One of the biggest challenges Herzl faced in his life was to get the Jews to believe in him. For thousands of years, the Jewish people had grown accustomed to living in the Diaspora, in closed and persecuted communities. Herzl encountered trouble when he tried to spark hope about the need to break a path to the longed-for independence. Doubters who were used to living in exile-raised difficulties. The sense of comfort, despite the difficulty, was preferable to many communities than starting out on a new path whose end was unknown. Herzl overcame the difficulties. He managed – for the first time in Jewish history since the destruction of the Second Temple – representatives of Jewish communities from all over the world. He sparked their hopes and inspired them to dream of the Promised Land.

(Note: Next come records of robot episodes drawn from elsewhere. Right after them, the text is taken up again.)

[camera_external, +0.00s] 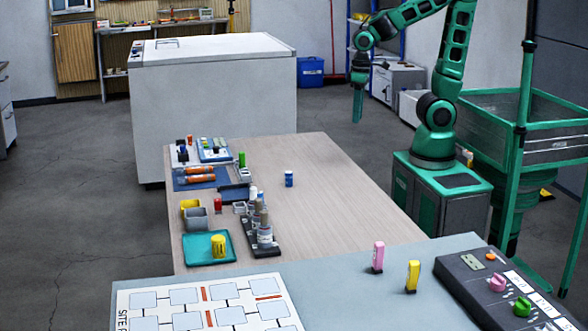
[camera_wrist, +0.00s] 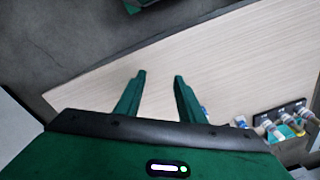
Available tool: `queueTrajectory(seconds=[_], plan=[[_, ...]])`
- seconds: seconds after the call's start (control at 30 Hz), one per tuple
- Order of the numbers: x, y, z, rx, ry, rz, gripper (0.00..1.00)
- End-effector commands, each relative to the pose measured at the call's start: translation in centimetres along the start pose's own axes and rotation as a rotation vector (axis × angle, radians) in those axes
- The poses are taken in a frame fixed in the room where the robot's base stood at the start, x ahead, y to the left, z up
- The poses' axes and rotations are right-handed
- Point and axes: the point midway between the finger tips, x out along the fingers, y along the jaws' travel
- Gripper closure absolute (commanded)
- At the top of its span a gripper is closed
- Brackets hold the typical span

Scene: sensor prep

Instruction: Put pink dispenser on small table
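The pink dispenser (camera_external: 378,257) stands upright on the grey-blue table in the foreground (camera_external: 330,290), left of a yellow dispenser (camera_external: 412,276). It does not show in the wrist view. My gripper (camera_external: 357,108) points down in the external view, high and well behind the dispenser, near the far right side of the wooden table (camera_external: 320,190). In the wrist view my gripper (camera_wrist: 160,76) is open and empty, with the wooden tabletop (camera_wrist: 225,50) beneath it. I cannot tell for sure which table is the small one.
A dark control box (camera_external: 500,290) with knobs lies right of the dispensers. A site board (camera_external: 210,306) lies at the left. Bottles (camera_external: 264,225), a teal tray (camera_external: 209,247) and a blue bottle (camera_external: 289,179) stand on the wooden table. Its right half is mostly clear.

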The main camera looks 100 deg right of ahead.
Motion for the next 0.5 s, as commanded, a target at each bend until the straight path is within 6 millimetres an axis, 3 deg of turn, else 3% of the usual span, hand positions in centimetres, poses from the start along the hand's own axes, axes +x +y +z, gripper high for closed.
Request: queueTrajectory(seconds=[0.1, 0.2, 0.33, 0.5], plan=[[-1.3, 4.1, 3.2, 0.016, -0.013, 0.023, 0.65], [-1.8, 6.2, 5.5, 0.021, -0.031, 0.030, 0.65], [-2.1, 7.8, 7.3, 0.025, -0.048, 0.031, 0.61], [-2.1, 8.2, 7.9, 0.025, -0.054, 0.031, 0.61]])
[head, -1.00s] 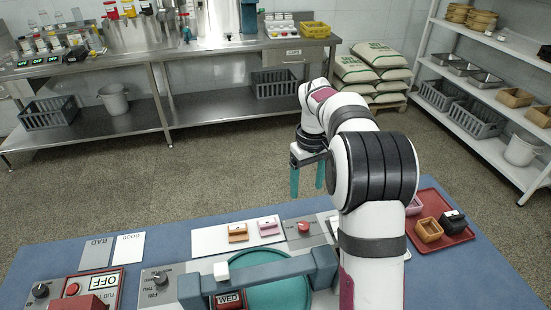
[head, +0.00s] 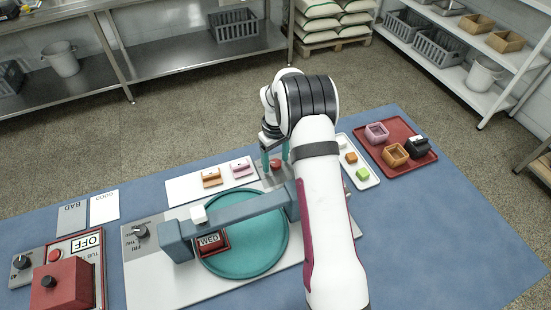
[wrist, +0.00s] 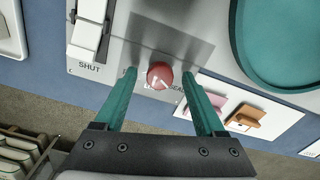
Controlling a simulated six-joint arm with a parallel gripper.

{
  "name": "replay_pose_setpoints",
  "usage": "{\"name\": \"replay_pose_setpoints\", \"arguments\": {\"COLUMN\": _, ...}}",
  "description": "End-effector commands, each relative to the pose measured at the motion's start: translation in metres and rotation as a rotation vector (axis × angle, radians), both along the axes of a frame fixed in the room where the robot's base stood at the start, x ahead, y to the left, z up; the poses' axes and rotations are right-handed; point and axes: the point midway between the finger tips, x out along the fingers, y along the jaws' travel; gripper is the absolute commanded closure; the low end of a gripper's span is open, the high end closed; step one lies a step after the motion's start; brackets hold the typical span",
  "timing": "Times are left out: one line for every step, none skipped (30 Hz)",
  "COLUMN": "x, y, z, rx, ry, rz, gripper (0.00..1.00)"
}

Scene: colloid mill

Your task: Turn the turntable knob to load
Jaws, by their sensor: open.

 When the sons of Israel leave Egypt, they wander in the desert for 40 years. They are confronted with hunger and thirst, with leadership crises and fear. They ask Moses to go back to Egypt, to slavery: "Leave us alone that we may serve the Egyptians? For it would have been better for us to serve the Egyptians than to die in the wilderness" [Exodus 14:12]. In Herzl's time, the idea of establishing the Jewish state "wandered" and encountered numberless challenges. At age 44, Herzl died, leaving behind him a people who now had hope of returning to Zion, but a long road ahead of them.

In our people's record of traveling toward a better future, the qualities of these two leaders should be compared. Both Moses and Herzl start their lives as part of the people – close to it, but not with it, not inside it. Their identities take a sharp turn when they see their people's suffering. As leaders, they are both confronted with doubts about their abilities and they both take on enormous missions. One met with Pharaoh and his ministers, while the other met with sultans and heads of state. They envisioned their people's liberation, as well as the long road to the Promised Land and the problems that would await them along the way.

Each in his own way wound up standing there, on the edge, so close to their goal. They nearly touched the door to the Promised Land and there, their journeys ended.

Moses and Herzl, each in his own generation and in his own way, devoted their lives to the Jewish people and leading them to the Land of Israel. They might not have been allowed to enter the Promised Land, but they left behind them legacies that produced generations of leaders, generations of dream-fulfillers, and gave us the eternal torch so we could live our lives in the Land of Israel. Two leaders, two different times, and one dream that came true: the Land of Israel.

What are we asked to do? We, the bearers of the torch, have an obligation to go on and fulfill the Zionist idea while strengthening the links between the Jewish people, Jewish tradition, and the Land of Israel.